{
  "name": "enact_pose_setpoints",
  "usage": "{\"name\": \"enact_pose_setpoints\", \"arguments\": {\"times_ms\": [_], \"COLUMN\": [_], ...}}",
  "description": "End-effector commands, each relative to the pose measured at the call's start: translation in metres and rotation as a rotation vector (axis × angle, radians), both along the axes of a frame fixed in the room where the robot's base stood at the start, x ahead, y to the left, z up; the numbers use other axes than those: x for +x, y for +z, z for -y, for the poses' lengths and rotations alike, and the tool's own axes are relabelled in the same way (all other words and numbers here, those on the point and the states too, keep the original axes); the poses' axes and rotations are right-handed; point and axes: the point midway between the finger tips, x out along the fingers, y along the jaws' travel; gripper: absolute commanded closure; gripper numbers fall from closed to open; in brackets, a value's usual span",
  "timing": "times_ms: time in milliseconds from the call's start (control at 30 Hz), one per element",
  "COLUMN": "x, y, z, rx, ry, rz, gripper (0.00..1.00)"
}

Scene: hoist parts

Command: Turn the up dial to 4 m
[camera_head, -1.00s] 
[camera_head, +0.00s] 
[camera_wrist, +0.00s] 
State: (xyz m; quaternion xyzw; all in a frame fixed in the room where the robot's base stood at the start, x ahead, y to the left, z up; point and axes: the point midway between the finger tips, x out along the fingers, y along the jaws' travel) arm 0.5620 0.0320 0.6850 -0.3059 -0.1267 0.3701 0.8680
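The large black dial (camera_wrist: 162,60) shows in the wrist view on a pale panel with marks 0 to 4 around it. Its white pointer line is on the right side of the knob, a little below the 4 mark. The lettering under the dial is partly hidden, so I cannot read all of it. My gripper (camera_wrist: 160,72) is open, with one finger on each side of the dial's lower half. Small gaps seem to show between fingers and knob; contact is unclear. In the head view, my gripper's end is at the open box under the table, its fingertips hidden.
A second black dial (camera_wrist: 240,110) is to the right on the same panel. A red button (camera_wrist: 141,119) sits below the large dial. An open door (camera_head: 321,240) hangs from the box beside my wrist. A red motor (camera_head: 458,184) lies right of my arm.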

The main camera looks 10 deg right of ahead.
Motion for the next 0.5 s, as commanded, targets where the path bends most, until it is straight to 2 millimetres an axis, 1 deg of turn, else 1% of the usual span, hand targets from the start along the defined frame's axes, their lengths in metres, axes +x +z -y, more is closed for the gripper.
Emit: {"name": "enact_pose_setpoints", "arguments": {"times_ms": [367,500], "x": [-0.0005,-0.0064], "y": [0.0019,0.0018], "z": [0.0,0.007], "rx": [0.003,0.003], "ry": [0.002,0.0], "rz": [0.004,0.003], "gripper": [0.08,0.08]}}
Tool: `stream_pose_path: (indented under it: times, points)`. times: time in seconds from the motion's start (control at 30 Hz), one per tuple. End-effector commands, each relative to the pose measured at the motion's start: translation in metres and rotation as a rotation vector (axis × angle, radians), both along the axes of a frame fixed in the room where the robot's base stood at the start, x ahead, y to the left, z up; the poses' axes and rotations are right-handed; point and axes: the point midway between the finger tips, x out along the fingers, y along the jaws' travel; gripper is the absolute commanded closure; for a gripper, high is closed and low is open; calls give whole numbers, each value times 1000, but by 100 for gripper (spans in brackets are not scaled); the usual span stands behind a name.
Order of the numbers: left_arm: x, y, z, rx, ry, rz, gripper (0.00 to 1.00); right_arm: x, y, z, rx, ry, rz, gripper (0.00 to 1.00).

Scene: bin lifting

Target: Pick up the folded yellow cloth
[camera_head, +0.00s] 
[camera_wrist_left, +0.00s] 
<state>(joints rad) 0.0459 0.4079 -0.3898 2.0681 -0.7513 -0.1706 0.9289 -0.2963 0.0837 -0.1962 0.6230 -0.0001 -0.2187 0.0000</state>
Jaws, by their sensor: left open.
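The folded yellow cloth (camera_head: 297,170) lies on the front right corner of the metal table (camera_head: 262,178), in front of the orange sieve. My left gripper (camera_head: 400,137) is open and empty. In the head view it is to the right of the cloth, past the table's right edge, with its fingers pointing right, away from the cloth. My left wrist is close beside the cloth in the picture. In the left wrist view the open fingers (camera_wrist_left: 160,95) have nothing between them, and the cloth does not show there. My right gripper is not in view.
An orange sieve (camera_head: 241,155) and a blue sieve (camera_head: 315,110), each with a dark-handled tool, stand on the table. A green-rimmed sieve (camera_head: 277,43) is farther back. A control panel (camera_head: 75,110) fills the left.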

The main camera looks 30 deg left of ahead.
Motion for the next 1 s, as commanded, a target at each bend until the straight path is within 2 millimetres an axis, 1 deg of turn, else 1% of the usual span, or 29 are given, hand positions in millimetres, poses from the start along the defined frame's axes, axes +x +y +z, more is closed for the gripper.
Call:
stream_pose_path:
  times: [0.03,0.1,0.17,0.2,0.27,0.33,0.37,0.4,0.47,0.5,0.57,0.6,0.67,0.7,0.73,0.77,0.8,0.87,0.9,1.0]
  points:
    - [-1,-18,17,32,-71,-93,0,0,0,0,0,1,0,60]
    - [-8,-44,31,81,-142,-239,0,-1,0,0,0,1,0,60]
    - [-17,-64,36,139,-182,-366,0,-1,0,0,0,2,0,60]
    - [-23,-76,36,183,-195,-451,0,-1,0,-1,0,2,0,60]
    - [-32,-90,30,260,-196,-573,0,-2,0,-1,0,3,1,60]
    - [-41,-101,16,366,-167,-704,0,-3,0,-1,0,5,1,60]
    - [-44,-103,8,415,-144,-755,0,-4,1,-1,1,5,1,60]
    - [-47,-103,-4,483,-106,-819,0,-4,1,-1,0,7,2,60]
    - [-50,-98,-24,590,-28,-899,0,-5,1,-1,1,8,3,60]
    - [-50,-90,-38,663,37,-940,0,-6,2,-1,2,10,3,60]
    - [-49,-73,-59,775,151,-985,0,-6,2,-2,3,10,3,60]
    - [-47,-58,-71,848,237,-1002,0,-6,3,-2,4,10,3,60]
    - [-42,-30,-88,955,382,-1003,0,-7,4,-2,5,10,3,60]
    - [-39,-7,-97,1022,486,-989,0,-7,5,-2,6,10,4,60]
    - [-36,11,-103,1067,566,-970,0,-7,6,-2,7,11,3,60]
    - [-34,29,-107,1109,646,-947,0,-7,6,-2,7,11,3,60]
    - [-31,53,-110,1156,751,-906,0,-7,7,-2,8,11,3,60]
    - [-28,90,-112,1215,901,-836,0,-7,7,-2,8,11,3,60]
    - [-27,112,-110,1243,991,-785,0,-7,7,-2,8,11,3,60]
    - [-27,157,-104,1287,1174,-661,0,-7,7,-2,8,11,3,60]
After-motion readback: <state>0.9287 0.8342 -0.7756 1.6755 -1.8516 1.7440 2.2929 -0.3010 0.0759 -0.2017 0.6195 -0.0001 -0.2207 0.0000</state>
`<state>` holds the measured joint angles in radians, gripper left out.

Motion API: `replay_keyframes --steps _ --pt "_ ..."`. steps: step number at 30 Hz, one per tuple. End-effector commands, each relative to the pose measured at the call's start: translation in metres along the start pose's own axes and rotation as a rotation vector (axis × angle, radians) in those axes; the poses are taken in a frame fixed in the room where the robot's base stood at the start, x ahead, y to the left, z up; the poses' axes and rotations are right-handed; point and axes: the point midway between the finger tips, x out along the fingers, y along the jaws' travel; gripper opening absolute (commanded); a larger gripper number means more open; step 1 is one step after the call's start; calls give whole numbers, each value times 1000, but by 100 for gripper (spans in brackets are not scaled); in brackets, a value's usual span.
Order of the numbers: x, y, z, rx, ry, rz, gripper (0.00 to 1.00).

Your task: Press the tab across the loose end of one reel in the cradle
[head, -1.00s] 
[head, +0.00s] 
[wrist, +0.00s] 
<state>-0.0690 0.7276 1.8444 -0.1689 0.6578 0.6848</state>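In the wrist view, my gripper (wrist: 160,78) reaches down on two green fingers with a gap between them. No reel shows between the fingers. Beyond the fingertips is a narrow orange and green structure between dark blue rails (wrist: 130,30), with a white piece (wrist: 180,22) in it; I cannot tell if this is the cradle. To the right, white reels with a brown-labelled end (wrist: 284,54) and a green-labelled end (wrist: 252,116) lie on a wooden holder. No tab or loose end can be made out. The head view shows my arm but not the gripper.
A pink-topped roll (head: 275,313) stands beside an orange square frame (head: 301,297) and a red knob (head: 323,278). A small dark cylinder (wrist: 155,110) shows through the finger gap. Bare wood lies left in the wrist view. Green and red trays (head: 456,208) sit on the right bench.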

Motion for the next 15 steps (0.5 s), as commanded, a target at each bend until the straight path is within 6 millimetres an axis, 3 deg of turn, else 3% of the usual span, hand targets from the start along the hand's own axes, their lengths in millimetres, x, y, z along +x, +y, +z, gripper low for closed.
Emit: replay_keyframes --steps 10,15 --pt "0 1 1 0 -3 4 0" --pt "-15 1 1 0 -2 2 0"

**Aim of the exercise:**
How many lines of the listing above include the word "looks"? Reply with the number alone.

**Correct response:**
2